■ **What to do**: Quote the whole listing exactly. Leave the pictures out of your copy.

■ **Stored data**:
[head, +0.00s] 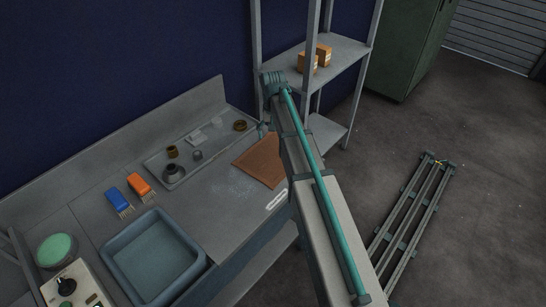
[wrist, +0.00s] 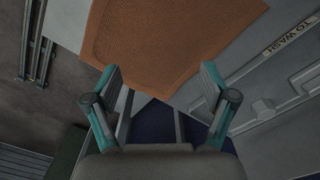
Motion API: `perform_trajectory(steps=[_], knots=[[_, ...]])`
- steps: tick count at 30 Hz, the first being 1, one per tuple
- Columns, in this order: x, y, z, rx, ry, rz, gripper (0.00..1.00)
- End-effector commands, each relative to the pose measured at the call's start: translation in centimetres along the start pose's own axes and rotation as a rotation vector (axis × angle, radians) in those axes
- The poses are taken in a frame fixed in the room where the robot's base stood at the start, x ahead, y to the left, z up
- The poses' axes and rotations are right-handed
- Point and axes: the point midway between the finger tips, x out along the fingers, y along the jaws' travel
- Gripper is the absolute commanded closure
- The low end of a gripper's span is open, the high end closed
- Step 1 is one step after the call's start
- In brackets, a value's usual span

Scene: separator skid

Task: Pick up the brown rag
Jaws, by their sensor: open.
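The brown rag (head: 260,162) lies flat on the grey bench top near its right end, partly covered by my arm in the head view. In the wrist view the rag (wrist: 170,40) fills the upper middle, orange-brown with a fine weave. My gripper (wrist: 160,75) is open and empty, its two teal fingers spread on either side with the rag's near edge between and beyond them. The gap between the fingers and the cloth is hard to judge. In the head view the gripper is mostly hidden by the arm.
A "TO WASH" label (wrist: 294,36) is beside the rag. On the bench are a blue basin (head: 152,258), a blue brush (head: 118,200), an orange brush (head: 140,185) and a shallow tray (head: 210,155) of small parts. A shelf rack (head: 340,55) with boxes stands behind.

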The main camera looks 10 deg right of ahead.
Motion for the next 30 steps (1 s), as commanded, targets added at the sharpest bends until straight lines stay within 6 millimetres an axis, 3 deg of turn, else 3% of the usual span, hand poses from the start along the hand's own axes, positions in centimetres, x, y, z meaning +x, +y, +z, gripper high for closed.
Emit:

■ **The result**:
[head, +0.00s] 
[wrist, +0.00s] 
Motion API: `perform_trajectory(steps=[_], knots=[[_, ...]])`
- steps: tick count at 30 Hz, the first being 1, one per tuple
- Columns, in this order: x, y, z, rx, ry, rz, gripper (0.00..1.00)
- End-effector commands, each relative to the pose measured at the call's start: translation in centimetres along the start pose's own axes and rotation as a rotation vector (axis × angle, radians) in those axes
- The poses are taken in a frame fixed in the room where the robot's base stood at the start, x ahead, y to the left, z up
- The poses' axes and rotations are right-handed
- Point and axes: the point midway between the finger tips, x out along the fingers, y along the jaws' travel
- Gripper is the absolute commanded closure
- The low end of a gripper's span is open, the high end closed
- Step 1 is one step after the call's start
- In brackets, a value's usual span

Scene: separator skid

Task: Pick up the brown rag
Jaws, by their sensor: open.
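The brown rag (head: 260,162) lies flat on the grey bench top near its right end, partly covered by my arm in the head view. In the wrist view the rag (wrist: 170,40) fills the upper middle, orange-brown with a fine weave. My gripper (wrist: 160,75) is open and empty, its two teal fingers spread on either side with the rag's near edge between and beyond them. The gap between the fingers and the cloth is hard to judge. In the head view the gripper is mostly hidden by the arm.
A "TO WASH" label (wrist: 294,36) is beside the rag. On the bench are a blue basin (head: 152,258), a blue brush (head: 118,200), an orange brush (head: 140,185) and a shallow tray (head: 210,155) of small parts. A shelf rack (head: 340,55) with boxes stands behind.

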The main camera looks 10 deg right of ahead.
Motion for the next 30 steps (1 s), as commanded, targets added at the sharpest bends until straight lines stay within 6 millimetres an axis, 3 deg of turn, else 3% of the usual span, hand poses from the start along the hand's own axes, positions in centimetres, x, y, z meaning +x, +y, +z, gripper high for closed.
Emit:

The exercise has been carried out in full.